British nuclear power plants are old and outdated, and thus vulnerable to cyber-attacks by design, a security company claims.
The Chatham House (opens in new tab) think thank, dubbed by Express.co.uk as “hugely influential”, claims the risk of a "serious nuclear cyber-attack" is growing and the UK's power plants are woefully unprepared.
The report, named Cyber Security at Civil Nuclear Facilities: Understanding the Risks, was written by Caroline Baylon with Roger Brunt and David Livingstone. It analysed cyber defences in power plants across the UK over a period of 18 months.
The main conclusion is that the growing reliance on commercial software is putting plants under increased cyber-security risk.

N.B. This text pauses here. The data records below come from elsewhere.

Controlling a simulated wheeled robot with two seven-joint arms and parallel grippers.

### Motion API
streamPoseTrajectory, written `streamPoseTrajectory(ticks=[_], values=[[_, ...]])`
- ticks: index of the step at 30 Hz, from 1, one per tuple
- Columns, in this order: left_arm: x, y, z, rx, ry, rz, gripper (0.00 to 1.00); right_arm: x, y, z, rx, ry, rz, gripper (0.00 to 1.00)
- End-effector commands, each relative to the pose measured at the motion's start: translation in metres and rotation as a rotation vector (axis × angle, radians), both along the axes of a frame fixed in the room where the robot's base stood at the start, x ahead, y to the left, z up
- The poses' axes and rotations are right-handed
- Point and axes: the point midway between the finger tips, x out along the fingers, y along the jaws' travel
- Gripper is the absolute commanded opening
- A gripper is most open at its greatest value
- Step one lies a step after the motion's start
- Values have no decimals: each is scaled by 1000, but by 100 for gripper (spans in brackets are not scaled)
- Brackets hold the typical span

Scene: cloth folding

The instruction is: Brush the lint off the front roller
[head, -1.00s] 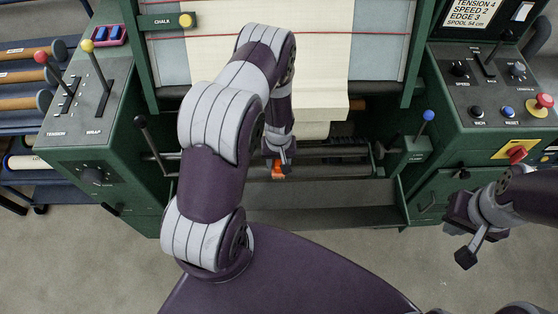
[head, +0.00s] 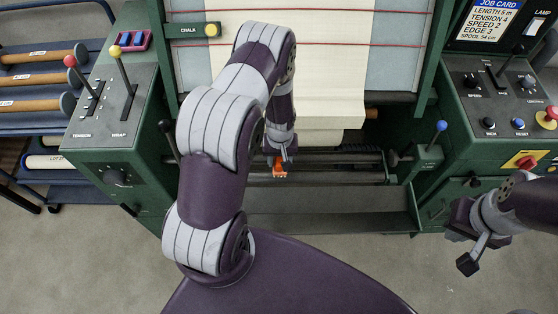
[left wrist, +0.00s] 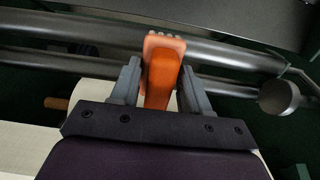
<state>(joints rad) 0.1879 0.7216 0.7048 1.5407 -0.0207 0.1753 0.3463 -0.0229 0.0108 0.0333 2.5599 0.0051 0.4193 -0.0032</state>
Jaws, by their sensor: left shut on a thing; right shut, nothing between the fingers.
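My left gripper (head: 279,160) is shut on an orange brush (head: 280,172), low in front of the machine. In the left wrist view the brush (left wrist: 162,75) sits between the two grey fingers (left wrist: 160,85), its pale bristle end over a dark metal roller (left wrist: 225,52). I cannot tell whether the bristles touch the roller. In the head view the front roller (head: 340,176) runs across the machine below the cloth, partly hidden by my left arm. No lint is clearly visible. My right gripper (head: 468,250) is shut and empty at the right, away from the machine.
Cream cloth (head: 325,70) hangs down the machine above the rollers. A grey tray (head: 330,205) lies below them. Lever panels stand at left (head: 110,110) and right (head: 505,105); a blue-knobbed clamp lever (head: 440,127) is right of the roller. A rack of rolls (head: 40,80) is far left.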

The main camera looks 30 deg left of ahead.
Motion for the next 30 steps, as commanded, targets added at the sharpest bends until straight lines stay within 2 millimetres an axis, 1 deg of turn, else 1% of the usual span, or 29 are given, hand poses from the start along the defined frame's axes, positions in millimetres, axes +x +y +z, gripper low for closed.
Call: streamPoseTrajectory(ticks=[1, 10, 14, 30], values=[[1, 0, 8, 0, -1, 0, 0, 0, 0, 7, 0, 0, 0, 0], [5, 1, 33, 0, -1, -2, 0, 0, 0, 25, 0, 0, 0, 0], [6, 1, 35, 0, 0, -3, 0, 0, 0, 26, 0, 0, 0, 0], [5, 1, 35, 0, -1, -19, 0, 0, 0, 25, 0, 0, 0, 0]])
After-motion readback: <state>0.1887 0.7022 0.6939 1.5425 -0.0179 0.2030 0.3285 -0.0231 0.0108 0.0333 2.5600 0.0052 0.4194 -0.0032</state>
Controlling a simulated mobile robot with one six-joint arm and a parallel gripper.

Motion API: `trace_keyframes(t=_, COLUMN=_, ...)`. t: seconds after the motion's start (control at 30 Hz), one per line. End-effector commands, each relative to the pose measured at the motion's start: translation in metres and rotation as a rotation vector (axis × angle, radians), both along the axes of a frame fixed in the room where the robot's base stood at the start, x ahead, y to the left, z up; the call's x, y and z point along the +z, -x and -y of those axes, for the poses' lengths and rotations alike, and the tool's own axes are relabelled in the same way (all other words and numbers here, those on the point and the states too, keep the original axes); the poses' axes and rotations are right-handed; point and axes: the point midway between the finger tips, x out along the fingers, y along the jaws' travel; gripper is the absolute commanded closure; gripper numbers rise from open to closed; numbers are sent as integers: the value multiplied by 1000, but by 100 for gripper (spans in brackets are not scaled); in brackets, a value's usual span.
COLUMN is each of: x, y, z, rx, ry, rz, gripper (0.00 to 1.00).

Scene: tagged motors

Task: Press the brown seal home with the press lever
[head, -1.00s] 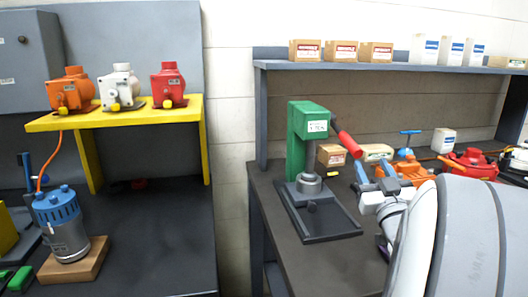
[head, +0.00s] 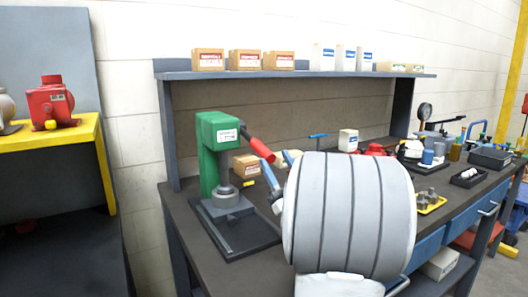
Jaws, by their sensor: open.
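The green press (head: 208,150) stands on a dark base plate (head: 250,243) at the left end of the workbench. Its lever (head: 258,148) has a red grip and slants down to the right. A grey round part (head: 228,199) sits under the ram; I cannot make out a brown seal there. My gripper (head: 280,172) has two blue fingers, apart and empty, just right of and below the lever's red end. My large grey arm link hides much of the bench behind and below it.
A small cardboard box (head: 246,166) stands behind the press. Boxes line the shelf (head: 300,75) above. A yellow tray (head: 431,204), a black tray (head: 469,178) and tools lie to the right. A yellow stand (head: 60,138) with a red motor (head: 55,103) is at left.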

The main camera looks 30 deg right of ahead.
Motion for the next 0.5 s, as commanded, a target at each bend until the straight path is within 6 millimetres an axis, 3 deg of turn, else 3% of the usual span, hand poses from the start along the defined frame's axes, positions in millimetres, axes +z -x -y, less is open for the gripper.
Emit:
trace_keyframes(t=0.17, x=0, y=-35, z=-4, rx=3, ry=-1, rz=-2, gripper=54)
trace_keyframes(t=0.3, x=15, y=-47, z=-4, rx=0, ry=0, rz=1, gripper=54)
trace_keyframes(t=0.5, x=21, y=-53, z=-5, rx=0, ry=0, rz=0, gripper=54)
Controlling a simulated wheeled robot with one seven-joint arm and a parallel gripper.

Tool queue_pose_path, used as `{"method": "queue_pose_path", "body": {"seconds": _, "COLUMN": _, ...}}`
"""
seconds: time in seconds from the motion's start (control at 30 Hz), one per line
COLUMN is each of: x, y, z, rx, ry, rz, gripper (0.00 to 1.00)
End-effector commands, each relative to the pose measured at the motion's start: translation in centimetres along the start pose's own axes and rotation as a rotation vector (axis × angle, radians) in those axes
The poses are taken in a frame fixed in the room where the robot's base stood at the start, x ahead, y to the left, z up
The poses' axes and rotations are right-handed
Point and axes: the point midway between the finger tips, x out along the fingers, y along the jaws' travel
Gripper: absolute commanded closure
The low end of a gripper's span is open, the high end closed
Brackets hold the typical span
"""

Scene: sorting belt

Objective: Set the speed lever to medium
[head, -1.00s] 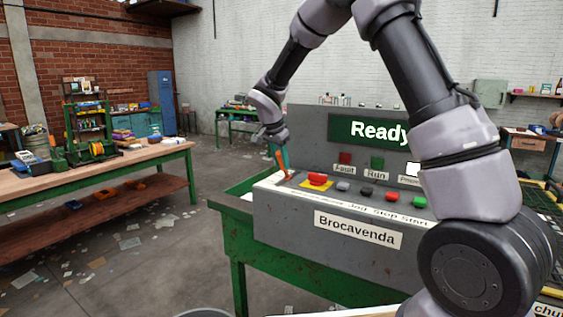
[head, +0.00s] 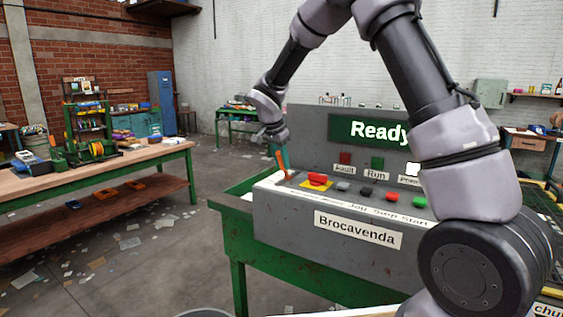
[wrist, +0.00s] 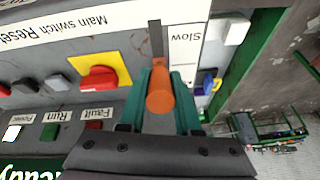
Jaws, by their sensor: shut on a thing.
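The speed lever is an orange handle (wrist: 160,93) standing in a dark slot (wrist: 156,42) at the left end of the control panel (head: 270,209). My gripper (wrist: 161,100) is shut on the lever, with one green finger on each side of it in the wrist view. A white label reading "Slow" (wrist: 184,38) lies beside the slot; no other speed label is readable. In the head view, the lever (head: 282,162) leans slightly left below my gripper (head: 280,152). My fingers and the lever hide part of the slot, so its exact setting cannot be told.
A red main switch on a yellow plate (wrist: 118,70) sits close beside the lever. Several push buttons, including a red one (head: 392,197), run along the panel. The screen (head: 372,131) reads "Ready". A wooden workbench (head: 150,153) stands at left, with open floor between.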

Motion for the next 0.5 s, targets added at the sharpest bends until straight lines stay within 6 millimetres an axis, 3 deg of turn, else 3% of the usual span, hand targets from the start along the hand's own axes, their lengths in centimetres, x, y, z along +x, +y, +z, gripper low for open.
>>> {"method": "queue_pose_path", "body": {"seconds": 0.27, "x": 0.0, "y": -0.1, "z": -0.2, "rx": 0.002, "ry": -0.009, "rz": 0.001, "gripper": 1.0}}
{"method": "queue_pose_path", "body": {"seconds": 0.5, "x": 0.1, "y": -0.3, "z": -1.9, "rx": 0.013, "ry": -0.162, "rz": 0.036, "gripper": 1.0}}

The report says that the slightest of incidents could have huge consequences: "Even a small-scale cyber security incident at a nuclear facility would be likely to have a disproportionate effect on public opinion and the future of the civil nuclear industry".
A devastating nuclear attack, which could release radiation into the atmosphere, could be triggered by a simple USB flash drive, it adds.
The current threat level for international terrorism for the UK is assessed to be "Severe", meaning a terrorist attack directed at the United Kingdom is "highly likely". The current level is the highest since 2010.
"Risk can be thought of as probability times consequence, so even though the probability of a major cyber attack on a nuclear plant is low, the consequence could be high. And given that the risk is increasing, we need to begin tackling the challenge today," said lead author Caroline Baylon.
Cyber-attacks against nuclear power plants are nothing new. We’ve seen how the Stuxnet worm wreaked havoc among Iran’s nuclear power plants back in 2010.
"The nuclear industry is beginning - but struggling - to come to grips with this new, insidious threat," Chatham House research director for international security Patricia Lewis said in the report.